Wednesday, 29 March 2017

Cyclone Debbie: Residents share stories as torrential rain and wind pummels region

    Extract from ABC News

    Updated about 6 hours ago

    Panicked residents in areas affected by Cyclone Debbie have relayed their experiences to the ABC as torrential rain and wind gusts pummel the region.
    Proserpine local Sue said her house sustained heavy damage after being hit by debris from her neighbour's roof.
    "The next-door neighbour's roof has been flying off for hours and it's smashed into our side windows — we've got three broken windows now so the rooms are totalled," she told ABC Tropical North in Mackay.
    "We've got water coming down the hallway from those rooms — the doors are shaking, the interior doors to those rooms — I can hear the aluminium venetian blinds that I should have pulled up, shaking in the wind and we've got venetian drapes flying out the window from the other room.
    "We've got water coming down, it's just gushing —I've been mopping and mopping and I'm running out of towels."

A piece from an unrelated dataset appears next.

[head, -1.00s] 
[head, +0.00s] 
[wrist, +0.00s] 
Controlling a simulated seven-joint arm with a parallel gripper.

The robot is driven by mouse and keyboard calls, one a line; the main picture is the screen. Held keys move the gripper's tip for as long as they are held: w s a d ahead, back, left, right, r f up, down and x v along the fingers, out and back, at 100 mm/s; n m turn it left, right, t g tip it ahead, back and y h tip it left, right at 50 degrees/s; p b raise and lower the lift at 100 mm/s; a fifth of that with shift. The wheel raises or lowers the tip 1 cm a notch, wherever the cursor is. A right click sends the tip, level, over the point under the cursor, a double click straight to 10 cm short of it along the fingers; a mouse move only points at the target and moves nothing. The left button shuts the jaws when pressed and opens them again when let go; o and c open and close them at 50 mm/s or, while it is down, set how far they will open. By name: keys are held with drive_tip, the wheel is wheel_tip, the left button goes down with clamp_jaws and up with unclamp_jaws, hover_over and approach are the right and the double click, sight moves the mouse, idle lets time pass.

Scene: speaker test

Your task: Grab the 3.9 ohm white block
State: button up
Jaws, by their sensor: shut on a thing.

    Sue said the entire house was shaking and she could hear things crashing in the bedrooms.
    She said she was huddling with her husband in their bathroom.
    "I'm in the safest place, but that doesn't mean I'm safe — I'm in a very small bathroom and you can just hear these other crashing noises and the doors shaking.
    "I think the house would've been all right if it wasn't for the neighbour's roof falling off. I just can't believe how long it's taking, so it's really horrible.
    "My son and daughter have been on the phone to me and they know a little bit about it but I don't want to upset them."

    Sue said she had lived through many cyclones growing up in the region, but this was the scariest experience she could recall.
    "I went through Ada when I was in my very early teens and it was a really bad one, but we were in a weatherboard, highset house that was very well built. We ended up with a lot of water damage because the cyclone forced our casements open.
    "But to listen to this — because of the damage to our house, it's horrifying.
    "I have lived up here all my life and this is the first time I've had damage like this ... I'm very concerned."

    'Debbie won't have a good name around here'


    Thousands of residents across the Whitsunday region lost power after the area was hit with wind gusts of up to 263 kilometres an hour.

    The eye of the storm


    Eye: The centre of the cyclone, an area characterised by light winds, fine weather and often clear skies

    Eye wall: A dense wall of cloud that surrounds the eye. It tends to be the part of the cyclone with strongest winds and heaviest rainfall

    Core: The centre section of the weather system where conditions are most severe

    Read more about tropical cyclones.


    Long-time local Gail Harvey said conditions were terrible.
    "Horrendous — in 30 years I've been through a lot of cyclones on Hamilton Island. One year we had five cyclones — one after the other — and in recent years we've had some big ones but this one is just staying around and not moving," she said.
    "Debbie is not going to have a good name around Whitsundays for a while."
    Eva Martinez has been stranded on Hamilton Island for the past 48 hours and said the wind had been unbearable.
    "The wind was crazy at that time, we can't see anything, and it's moving boom, boom very fast," she said.
    Further south, Corinne Dibnah was evacuated from the Bowen Golf Club and said she had to take her dogs to a local motel.
    "At the moment, it is horrendous. I've not seen it like this, ever."

    Bowen bears brunt

    ABC reporter Josh Bavas is in a motel room in Bowen and said trees were breaking and there was vegetation and debris flying through the streets.
    "A street sign has come away from the concrete out the front of this motel and the decision's been made that we'll stay inside from now on," Bavas said.
    "It's a besser-block motel — single storey and it's shuddering with the wind gusts. The roof in parts is making a clanging noise, the door's rattling — it's like someone's at the door trying to get in.
    "There are four-wheel drives parked behind me here and I have been watching them wobbling with those wind gusts.
    "Strangely, I thought [the sky] might be darker than this. It is still like an overcast day, I guess, but it is a white-out.
    "The wind and the rain is going horizontal and swirling through the air — some of the gusts have been recorded in excess of 230kph, so we are in the firing line next and are expected to be a direct hit."
    He said low-lying areas of the main part of Bowen were being inundated.
    "I have seen a couple of videos from a motel down near the foreshore with the water crashing over the esplanade and starting to fill in to those areas, but I don't have the exact details of that tidal surge yet."